The improvisations head towards a parallel universe in a vortex of strangely beautiful kaleidoscopic lights, before the mood changes to atmospheric feedback as Stephan Hendricks delves into a church-like sermon with scatting from Suzuki as he goes through various warp speeds along with echoing and reverb effects. Hendricks’ synths are like a shrieking and ambient snake, both calm and very fierce.

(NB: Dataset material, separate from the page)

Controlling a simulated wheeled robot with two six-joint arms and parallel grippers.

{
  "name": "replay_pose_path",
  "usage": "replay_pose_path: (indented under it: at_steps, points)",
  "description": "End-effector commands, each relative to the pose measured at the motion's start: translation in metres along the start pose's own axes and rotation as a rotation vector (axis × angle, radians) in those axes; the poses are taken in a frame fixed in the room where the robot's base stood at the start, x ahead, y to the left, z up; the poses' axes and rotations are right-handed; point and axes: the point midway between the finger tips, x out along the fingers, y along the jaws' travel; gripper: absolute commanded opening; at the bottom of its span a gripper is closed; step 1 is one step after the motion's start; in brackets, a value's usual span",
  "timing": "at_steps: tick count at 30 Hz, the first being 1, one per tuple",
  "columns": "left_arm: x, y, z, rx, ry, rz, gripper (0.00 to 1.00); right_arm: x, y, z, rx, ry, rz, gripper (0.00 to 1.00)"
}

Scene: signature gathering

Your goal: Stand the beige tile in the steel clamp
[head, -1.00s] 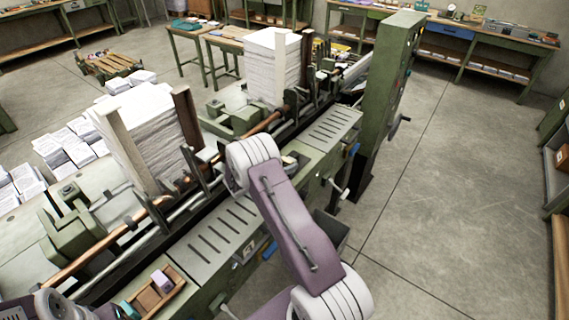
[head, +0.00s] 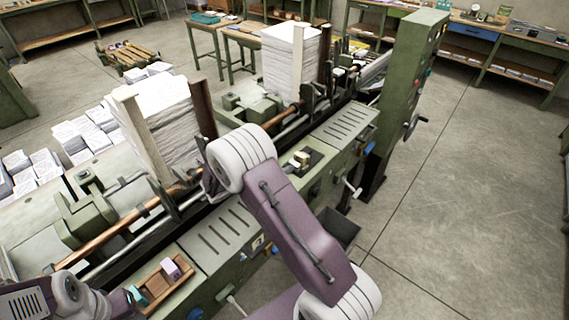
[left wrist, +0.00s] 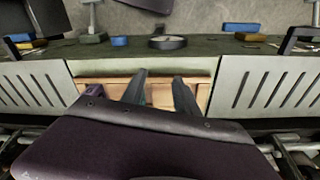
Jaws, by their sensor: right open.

Damo channels the vocals of Louis Armstrong on Venushügel (‘Venus Hillock’). Felix’s bass creates an intense scenario, like a killer coming to hunt down and murder his next victim, Alexander’s guitar joining the chase. Jelly Planet allow Suzuki free-rein with his vocalisations and he nails it, almost adding a little Dalek through his effects, the whole thing reminding me of an alternate score to Ridley Scott’s 1982 sci-fi classic Blade Runner; you can imagine it being used for Deckard and Batty’s chase sequence in Sebastian’s Apartment, you never know what is going to happen next in this cat-and-mouse segment. Alex’s guitar is ready for another pummelling as he lets go and makes it snarl loudly. Damo’s vocals return with a hissing whisper and Armstrong-esque arrangement as the music calms down, before he speaks through a tape machine backwards effect.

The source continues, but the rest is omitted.